My realization was that two assumptions I walk around with just don’t go together. One assumption is that God is unbelievably loving and on my side. The other assumption is that God’s way of looking at things is just not very realistic and not particularly workable down here where (as a friend of mine used to say) the rocks are hard and the water’s wet.

Obviously, I don’t believe that second thing intellectually. But functionally, I really do. I think I have a major issue with God on that level. Have you heard of the philosophy which says that the global elite largely consist of evil extraterrestrial reptiles who can shape-shift to appear human? Clearly, that’s totally bonkers. What it should have said is the entire populace consists of reptiles masquerading as human. On a gut level, that’s kind of how it looks to me, after years of watching how we all work.

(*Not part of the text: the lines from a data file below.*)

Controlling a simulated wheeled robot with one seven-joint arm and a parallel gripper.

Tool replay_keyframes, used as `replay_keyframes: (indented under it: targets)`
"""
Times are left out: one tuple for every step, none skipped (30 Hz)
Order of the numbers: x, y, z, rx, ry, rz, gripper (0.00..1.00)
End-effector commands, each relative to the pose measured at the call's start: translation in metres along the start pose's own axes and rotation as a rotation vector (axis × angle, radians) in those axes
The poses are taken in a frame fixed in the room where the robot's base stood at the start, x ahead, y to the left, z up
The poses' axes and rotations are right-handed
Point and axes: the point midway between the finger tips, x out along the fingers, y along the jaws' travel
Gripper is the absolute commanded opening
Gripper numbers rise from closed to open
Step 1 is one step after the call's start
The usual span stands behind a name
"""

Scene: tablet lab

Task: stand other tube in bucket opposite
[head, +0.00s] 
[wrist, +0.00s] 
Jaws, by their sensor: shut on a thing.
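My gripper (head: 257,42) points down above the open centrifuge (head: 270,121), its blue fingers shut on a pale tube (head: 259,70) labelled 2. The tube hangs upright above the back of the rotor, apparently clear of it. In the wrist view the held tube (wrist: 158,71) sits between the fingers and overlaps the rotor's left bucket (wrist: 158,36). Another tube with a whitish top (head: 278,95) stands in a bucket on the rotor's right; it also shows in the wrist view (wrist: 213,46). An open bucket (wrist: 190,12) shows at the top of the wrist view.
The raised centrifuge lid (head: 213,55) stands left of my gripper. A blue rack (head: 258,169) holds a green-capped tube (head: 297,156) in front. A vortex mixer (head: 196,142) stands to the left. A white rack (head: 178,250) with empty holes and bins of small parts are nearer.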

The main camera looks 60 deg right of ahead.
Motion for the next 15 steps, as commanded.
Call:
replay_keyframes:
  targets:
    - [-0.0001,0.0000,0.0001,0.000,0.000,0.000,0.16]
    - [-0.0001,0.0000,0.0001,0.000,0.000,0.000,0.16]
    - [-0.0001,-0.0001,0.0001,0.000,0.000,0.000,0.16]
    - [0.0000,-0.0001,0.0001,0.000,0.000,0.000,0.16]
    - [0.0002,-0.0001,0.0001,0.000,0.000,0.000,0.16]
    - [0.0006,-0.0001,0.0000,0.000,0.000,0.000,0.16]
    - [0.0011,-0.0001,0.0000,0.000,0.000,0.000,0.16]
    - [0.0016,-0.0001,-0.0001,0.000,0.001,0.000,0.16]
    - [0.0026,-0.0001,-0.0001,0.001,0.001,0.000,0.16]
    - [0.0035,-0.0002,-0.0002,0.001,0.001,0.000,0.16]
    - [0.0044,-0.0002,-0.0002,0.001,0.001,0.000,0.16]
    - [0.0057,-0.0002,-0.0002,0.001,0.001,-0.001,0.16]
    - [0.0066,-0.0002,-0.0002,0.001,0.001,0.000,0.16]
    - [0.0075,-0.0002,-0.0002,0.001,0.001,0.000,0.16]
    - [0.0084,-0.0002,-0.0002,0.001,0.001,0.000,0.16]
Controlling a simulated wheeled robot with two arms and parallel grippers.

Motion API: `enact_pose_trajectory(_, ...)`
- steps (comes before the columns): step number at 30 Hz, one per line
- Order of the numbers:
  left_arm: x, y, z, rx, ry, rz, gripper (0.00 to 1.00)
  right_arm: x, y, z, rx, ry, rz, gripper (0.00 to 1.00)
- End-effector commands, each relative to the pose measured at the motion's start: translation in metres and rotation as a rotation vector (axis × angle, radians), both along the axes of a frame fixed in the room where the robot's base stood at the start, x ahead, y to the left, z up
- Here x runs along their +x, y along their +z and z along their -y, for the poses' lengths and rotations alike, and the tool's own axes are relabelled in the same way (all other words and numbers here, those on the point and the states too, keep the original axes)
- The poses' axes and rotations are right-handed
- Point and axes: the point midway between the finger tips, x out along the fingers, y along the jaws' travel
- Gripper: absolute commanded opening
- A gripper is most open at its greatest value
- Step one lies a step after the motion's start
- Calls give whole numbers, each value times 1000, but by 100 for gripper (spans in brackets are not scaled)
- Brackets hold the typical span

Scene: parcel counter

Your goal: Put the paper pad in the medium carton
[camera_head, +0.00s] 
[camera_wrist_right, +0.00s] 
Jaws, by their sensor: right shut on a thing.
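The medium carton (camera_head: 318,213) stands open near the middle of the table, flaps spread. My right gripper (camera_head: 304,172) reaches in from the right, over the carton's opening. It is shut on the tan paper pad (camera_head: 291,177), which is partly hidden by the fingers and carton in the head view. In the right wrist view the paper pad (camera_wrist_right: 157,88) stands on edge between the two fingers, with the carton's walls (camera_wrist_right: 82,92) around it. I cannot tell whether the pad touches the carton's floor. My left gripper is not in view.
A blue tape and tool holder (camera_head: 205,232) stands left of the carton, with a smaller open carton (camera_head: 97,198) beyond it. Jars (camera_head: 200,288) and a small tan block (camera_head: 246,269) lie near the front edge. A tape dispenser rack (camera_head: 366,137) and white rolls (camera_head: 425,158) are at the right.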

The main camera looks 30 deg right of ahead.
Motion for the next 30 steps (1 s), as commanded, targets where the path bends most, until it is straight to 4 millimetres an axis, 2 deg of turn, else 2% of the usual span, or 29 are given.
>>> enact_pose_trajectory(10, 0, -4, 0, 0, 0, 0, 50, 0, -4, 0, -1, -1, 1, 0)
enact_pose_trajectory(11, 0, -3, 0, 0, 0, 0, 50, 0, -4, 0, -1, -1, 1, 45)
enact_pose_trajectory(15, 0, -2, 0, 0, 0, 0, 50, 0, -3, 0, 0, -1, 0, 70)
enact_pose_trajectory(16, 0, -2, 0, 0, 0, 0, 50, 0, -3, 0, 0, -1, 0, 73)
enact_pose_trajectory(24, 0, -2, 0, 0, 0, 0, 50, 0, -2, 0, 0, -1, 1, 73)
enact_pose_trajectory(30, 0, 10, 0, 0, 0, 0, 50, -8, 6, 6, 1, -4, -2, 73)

So what occurred to me the other day is that, if God really is infinitely loving, unconditionally on my side, and incomprehensibly smarter and wiser than I am, then His way of looking at things is totally trustable and entirely in my best interests. When He sees Hitler (and the rest of us shape-shifting reptiles) as His beloved Son in whom He is well pleased, that is a perception that I can completely trust. That is the way I can see things right now. It’s not only safe to see things that way, it is joyful, no matter what the evidence seen by my eyes seems to suggest.

Since then, whenever I think that, since God is loving, I can totally trust how He sees things, I feel something really shift and open up in me. Suddenly, everything feels really bright.

All in all, this feels like a very big idea. It opens up the possibility of letting God be God in every way.